I must, as a black millennial academic, for the sake of keeping it 100, acknowledge that hip-hop, my pedagogy, and my research are inextricable; but that realization came only after a year of struggling with imposter syndrome, in a position for which I felt too young. I constantly worried about how others, my students and colleagues especially, perceived me. Am I too radical? Should I tone it down? How could I best employ my somatic presence as a lecturer? Should I emulate the erudite scholar or the black entertainer? How do I encourage dissent and critique whilst questioning the ethical boundaries of my own pedagogical and intellectual honesty? Does this place, the institution and community that nurtured me, have need of a hip-hop academic? Are my ideas—rooted in my lived experiences, education, and travels—taken seriously, or am I merely a poster child of alumni success? At what point does reflexivity become destructive?

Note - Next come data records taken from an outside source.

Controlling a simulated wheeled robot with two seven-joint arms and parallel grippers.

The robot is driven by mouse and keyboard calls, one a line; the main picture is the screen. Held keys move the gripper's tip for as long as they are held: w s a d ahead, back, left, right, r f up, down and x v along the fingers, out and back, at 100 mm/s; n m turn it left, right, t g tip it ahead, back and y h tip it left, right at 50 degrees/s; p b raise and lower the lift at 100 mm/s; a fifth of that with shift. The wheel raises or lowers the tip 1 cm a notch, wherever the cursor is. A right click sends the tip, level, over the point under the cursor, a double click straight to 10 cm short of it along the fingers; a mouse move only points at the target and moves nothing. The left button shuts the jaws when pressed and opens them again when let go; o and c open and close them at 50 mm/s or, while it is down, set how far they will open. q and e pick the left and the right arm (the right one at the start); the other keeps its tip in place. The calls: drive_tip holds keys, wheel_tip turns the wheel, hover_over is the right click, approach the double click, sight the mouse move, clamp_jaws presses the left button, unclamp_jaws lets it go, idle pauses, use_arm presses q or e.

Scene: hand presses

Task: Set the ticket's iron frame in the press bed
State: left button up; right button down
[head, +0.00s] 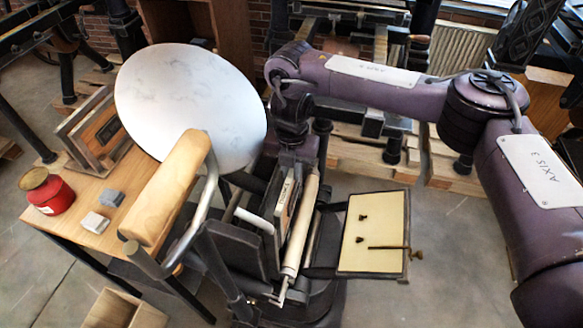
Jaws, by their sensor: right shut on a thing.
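My right gripper (294,163) points down into the hand press from above. It is shut on the iron frame (285,208), a thin dark frame with a pale block in it, by its upper end. The frame stands tilted, nearly edge-on to the head view, between the dark plate of the press (240,250) and a long pale roller (301,228). The rollers and my gripper hide part of it, and I cannot tell whether it touches the bed. My left gripper is not in view.
A round white disc (188,105) and a thick wooden handle (168,190) rise left of the frame. A yellow board (372,235) juts out right. The wooden table (75,228) holds a red tin (47,192), small grey blocks (96,222) and another standing frame (104,132).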

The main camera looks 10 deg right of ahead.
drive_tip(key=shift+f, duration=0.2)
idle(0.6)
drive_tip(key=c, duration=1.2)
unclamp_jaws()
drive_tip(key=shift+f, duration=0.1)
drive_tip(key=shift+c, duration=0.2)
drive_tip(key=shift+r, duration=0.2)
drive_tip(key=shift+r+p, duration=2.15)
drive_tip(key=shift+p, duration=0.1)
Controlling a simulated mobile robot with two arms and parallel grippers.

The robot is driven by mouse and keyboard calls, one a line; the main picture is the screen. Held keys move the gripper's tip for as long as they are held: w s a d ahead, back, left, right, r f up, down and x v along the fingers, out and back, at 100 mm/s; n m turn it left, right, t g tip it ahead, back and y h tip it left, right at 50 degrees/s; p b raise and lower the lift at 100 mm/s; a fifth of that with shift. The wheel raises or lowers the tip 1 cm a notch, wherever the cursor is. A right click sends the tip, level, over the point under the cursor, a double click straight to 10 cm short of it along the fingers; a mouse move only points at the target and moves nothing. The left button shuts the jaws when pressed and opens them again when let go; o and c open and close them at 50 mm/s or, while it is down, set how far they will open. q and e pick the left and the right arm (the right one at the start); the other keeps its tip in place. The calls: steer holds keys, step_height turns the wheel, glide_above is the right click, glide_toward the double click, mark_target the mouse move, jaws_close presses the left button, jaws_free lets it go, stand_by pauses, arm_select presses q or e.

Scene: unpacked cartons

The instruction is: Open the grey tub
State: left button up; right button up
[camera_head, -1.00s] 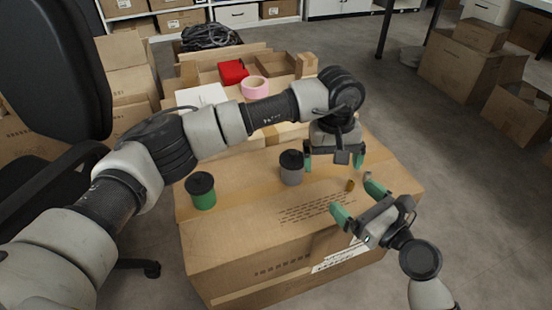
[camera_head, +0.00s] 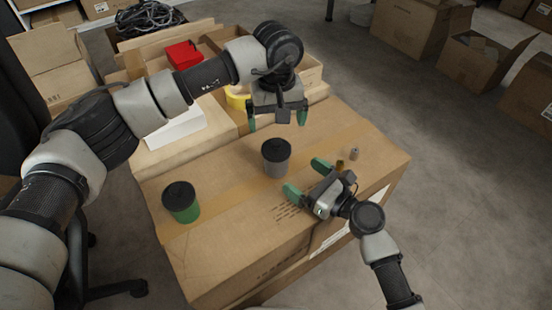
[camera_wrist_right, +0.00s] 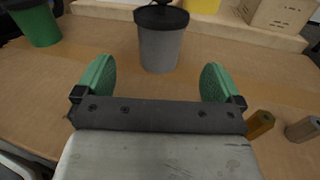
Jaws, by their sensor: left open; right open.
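The grey tub (camera_head: 275,163) stands upright on the big carton (camera_head: 232,208), with a black lid (camera_head: 276,148) on it. In the right wrist view the tub (camera_wrist_right: 160,50) is ahead, between the fingertips in the picture. My right gripper (camera_head: 307,178) is open and empty, low over the carton on the near side of the tub and not touching it. My left gripper (camera_head: 277,122) is open and empty, above and behind the tub, with its fingers pointing down. It appears apart from the lid.
A green tub (camera_head: 182,204) with a black lid stands left on the carton. A small brown piece (camera_head: 340,166) and a small grey piece (camera_head: 354,153) stand to the right. Behind are a red item (camera_head: 184,54), a yellow roll (camera_head: 237,98) and open cartons.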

The courses that I taught this year varied enormously, but it became increasingly clear that my approach to teaching, whether it be world history or hip-hop studies, was thoroughly anthropological—from the bottom up. And, my own research interests concerning the intersection of gender, race, and class came to define my teaching in ways that I had not anticipated. I taught soon-to-graduate seniors who remembered me from my undergraduate days; their sustained patience and encouragements were invaluable to my experience with learning to teach. It was the freshmen, however, which challenged me most. My confidence as a lecturer grew alongside theirs as new university students; they taught me that I am most effective as a facilitator of learning when I allow my creativity and candor free rein, absent cumbersome formalities, and when I encourage dissent—the healthiest of intellectual exercises.

KRS and Queen Latifah at Paris Le Cigalle, Source: Flickr Creative Commons.
Krs One and Queen Latifah at Paris Le Cigalle, Source: Flickr Creative Commons.

I hardly felt qualified to teach a course on hip-hop at the outset of the spring semester, given the fact that I had never taken such a class myself, but we grew considerably as a class. We experimented liberally, but we covered much ground. Notwithstanding the reoccurring episodes of self-doubt, I felt determined and empowered as I lectured on such exigent topics as ‘race’ and mass incarceration, or when we discussed Queen Latifah’s classic rap anthem, “U.N.I.T.Y”, with regard to the depiction of misogyny and the fragility of black masculinity in the film “Boys N The Hood”. The righteous indignation that undergirds the Black Lives Matter movement smoldered in my heart, and this was my opportunity to be of import. I sought to inspire empathy and understanding—an endeavor aimed towards narrowing the gap between youths in rural white, and urban black, America.

Hip-hop, which is at once poetic and political, first emerged from the ashes of the Black Power movement in the 1970s in the ghettoized neighborhoods of South Bronx, New York. Afrika Bambaataa and the Zulu Nation, a pioneering hip-hop collective, organized urban black and Latino youths as Black Power began to lose purchase. Hip-hop culture, argues Jeffrey Ogbar, was Black Power’s successor when it came to shaping the political consciousness of urban black youth. However, by the late 1990s, hip-hop came to dominate global popular culture, and its primary consumers are white youths. Hip-hop now dominates global discourses of popular culture. There is no singular “hip-hop generation”, indeed there are multiple.

And for me, hip-hop became not only the subject of my teaching; it also became a conduit through which I taught African-American studies to an all-white class of freshmen—most of whom adored hip-hop. As such, I argue that the dissemination of hip-hop through 21st century media has brought young people together in ways that other forms of popular culture have not.

Hip-hop, I found, is principally about breathing deeply and telling it as it is, or rather as we feel it. Keep it 100. Without much of a thought of reprisals or causing offense, hip-hop, in its myriad manifestations, concerns the sorrows and triumphs of everyday people. It provides a platform for storytelling, and a global audience. The wittiest wordplays of Aesop Rock and Skyzoo challenge the limitations of existing language. Whilst Kendrick Lamar’s ferocious lyricism renders intelligible the forces that unify and divide black America, and post-industrial America at large. As hip-hop youth know, better than many, each one of us is a product of our environment.  Even the most vicious lyrics and the lewdest music videos, by virtue of their controversy, implore us to question the extent to which we ought to pass judgment, and from what point we should remain silent, simply nod our heads to the beat, and listen up. In the wake of high-profile police killings of unarmed black people, mass incarceration, and “race riots”, hip-hop pedagogy provides a way for young Americans—both urban black and rural white—to find common purpose.